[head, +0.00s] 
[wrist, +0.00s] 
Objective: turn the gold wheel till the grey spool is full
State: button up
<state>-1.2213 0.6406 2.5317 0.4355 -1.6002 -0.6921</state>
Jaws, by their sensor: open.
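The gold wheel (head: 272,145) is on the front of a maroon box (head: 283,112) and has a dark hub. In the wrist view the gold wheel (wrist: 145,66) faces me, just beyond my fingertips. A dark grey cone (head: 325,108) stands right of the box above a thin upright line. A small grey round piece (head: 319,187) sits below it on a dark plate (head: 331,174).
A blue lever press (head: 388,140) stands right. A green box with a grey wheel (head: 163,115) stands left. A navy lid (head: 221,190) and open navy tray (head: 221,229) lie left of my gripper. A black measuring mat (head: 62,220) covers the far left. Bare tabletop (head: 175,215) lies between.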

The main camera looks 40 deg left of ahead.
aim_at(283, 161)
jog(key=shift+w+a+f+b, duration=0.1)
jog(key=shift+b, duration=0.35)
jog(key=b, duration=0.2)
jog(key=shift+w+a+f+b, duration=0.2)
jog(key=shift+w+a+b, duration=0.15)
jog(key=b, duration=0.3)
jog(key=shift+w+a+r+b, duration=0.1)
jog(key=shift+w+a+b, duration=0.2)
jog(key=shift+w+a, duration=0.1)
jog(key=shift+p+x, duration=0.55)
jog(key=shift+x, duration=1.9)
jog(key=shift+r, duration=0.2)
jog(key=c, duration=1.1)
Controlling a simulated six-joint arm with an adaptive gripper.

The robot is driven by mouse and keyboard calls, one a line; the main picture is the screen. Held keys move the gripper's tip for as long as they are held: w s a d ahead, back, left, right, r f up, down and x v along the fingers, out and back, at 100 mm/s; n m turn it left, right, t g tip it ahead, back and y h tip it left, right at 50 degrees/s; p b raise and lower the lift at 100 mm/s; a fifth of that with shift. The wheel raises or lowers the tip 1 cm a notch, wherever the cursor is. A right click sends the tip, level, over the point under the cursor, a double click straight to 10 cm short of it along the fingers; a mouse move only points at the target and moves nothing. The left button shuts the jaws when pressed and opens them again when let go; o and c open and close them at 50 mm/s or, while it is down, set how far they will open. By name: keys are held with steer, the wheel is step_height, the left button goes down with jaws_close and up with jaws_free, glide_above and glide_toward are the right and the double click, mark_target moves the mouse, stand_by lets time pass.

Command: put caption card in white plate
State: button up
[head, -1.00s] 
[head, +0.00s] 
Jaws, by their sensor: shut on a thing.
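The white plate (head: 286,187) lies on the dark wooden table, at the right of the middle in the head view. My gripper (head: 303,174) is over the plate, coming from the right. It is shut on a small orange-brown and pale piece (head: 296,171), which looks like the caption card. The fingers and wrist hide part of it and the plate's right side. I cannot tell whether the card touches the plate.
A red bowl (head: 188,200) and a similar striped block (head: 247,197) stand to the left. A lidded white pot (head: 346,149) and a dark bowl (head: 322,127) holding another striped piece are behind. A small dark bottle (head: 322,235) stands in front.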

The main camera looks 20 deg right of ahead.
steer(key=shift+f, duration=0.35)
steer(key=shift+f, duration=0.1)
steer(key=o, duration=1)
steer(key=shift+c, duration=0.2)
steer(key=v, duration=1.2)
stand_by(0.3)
□ □ □ □ □ □ □
Print the listing above in its entirety, with every line exact.

[head, +0.00s] 
[wrist, +0.00s] 
Objective: turn the gold wheel till the grey spool is full
State: button up
<state>-1.2213 0.6406 2.5317 0.4355 -1.6002 -0.6921</state>
Jaws, by their sensor: open.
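The gold wheel (head: 272,145) is on the front of a maroon box (head: 283,112) and has a dark hub. In the wrist view the gold wheel (wrist: 145,66) faces me, just beyond my fingertips. A dark grey cone (head: 325,108) stands right of the box above a thin upright line. A small grey round piece (head: 319,187) sits below it on a dark plate (head: 331,174).
A blue lever press (head: 388,140) stands right. A green box with a grey wheel (head: 163,115) stands left. A navy lid (head: 221,190) and open navy tray (head: 221,229) lie left of my gripper. A black measuring mat (head: 62,220) covers the far left. Bare tabletop (head: 175,215) lies between.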

The main camera looks 40 deg left of ahead.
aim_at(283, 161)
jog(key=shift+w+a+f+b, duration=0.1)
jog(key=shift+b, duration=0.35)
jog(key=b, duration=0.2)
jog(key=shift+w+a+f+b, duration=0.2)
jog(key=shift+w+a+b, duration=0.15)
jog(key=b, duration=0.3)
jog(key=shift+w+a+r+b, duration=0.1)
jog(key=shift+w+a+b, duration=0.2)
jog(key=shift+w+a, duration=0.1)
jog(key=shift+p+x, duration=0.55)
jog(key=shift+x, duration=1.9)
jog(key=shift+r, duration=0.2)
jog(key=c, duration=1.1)
Controlling a simulated six-joint arm with an adaptive gripper.

The robot is driven by mouse and keyboard calls, one a line; the main picture is the screen. Held keys move the gripper's tip for as long as they are held: w s a d ahead, back, left, right, r f up, down and x v along the fingers, out and back, at 100 mm/s; n m turn it left, right, t g tip it ahead, back and y h tip it left, right at 50 degrees/s; p b raise and lower the lift at 100 mm/s; a fifth of that with shift. The wheel raises or lowers the tip 1 cm a notch, wherever the cursor is. A right click sends the tip, level, over the point under the cursor, a double click straight to 10 cm short of it along the fingers; a mouse move only points at the target and moves nothing. The left button shuts the jaws when pressed and opens them again when let go; o and c open and close them at 50 mm/s or, while it is down, set how far they will open. By name: keys are held with steer, the wheel is step_height, the left button goes down with jaws_close and up with jaws_free, glide_above and glide_toward are the right and the double click, mark_target moves the mouse, stand_by lets time pass.

Command: put caption card in white plate
State: button up
[head, -1.00s] 
[head, +0.00s] 
Jaws, by their sensor: shut on a thing.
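The white plate (head: 286,187) lies on the dark wooden table, at the right of the middle in the head view. My gripper (head: 303,174) is over the plate, coming from the right. It is shut on a small orange-brown and pale piece (head: 296,171), which looks like the caption card. The fingers and wrist hide part of it and the plate's right side. I cannot tell whether the card touches the plate.
A red bowl (head: 188,200) and a similar striped block (head: 247,197) stand to the left. A lidded white pot (head: 346,149) and a dark bowl (head: 322,127) holding another striped piece are behind. A small dark bottle (head: 322,235) stands in front.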

The main camera looks 20 deg right of ahead.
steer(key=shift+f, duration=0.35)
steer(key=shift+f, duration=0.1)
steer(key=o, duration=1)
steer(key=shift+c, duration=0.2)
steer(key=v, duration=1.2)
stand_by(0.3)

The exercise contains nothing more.